Data block
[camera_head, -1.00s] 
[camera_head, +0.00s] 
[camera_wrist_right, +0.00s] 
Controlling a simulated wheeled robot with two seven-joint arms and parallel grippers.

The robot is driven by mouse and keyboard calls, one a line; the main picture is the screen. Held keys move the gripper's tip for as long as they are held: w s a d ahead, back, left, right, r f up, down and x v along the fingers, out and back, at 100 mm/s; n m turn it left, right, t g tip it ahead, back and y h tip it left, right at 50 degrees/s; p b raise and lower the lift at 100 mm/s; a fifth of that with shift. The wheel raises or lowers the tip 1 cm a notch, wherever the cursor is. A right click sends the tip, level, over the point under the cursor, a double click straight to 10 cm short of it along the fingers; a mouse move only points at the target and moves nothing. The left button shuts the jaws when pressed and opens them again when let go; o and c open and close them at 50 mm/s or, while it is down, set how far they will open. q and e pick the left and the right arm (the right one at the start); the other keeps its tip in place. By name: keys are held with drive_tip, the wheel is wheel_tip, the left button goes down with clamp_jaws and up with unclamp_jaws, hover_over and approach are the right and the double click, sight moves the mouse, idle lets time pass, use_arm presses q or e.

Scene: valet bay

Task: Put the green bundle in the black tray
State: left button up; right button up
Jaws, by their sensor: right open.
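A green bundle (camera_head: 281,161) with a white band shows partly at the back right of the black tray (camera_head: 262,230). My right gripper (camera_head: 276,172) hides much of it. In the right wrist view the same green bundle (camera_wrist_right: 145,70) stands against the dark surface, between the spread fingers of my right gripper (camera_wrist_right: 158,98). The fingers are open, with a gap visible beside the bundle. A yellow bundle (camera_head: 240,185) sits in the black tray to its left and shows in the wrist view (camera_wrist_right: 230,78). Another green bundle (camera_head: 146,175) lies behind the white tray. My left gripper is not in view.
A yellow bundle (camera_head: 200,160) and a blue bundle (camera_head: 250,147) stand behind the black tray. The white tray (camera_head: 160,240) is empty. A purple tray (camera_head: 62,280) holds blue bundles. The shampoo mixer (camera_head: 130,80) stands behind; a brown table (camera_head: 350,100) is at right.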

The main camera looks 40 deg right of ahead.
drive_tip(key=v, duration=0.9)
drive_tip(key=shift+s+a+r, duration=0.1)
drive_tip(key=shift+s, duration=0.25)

What you should do
In the listing above, locate the line with "[camera_wrist_right, +0.00s]" and the line with "Controlling a simulated", then extract exactly those lines and every line between them, and nothing more.

Output of the task
[camera_wrist_right, +0.00s] 
Controlling a simulated wheeled robot with two seven-joint arms and parallel grippers.

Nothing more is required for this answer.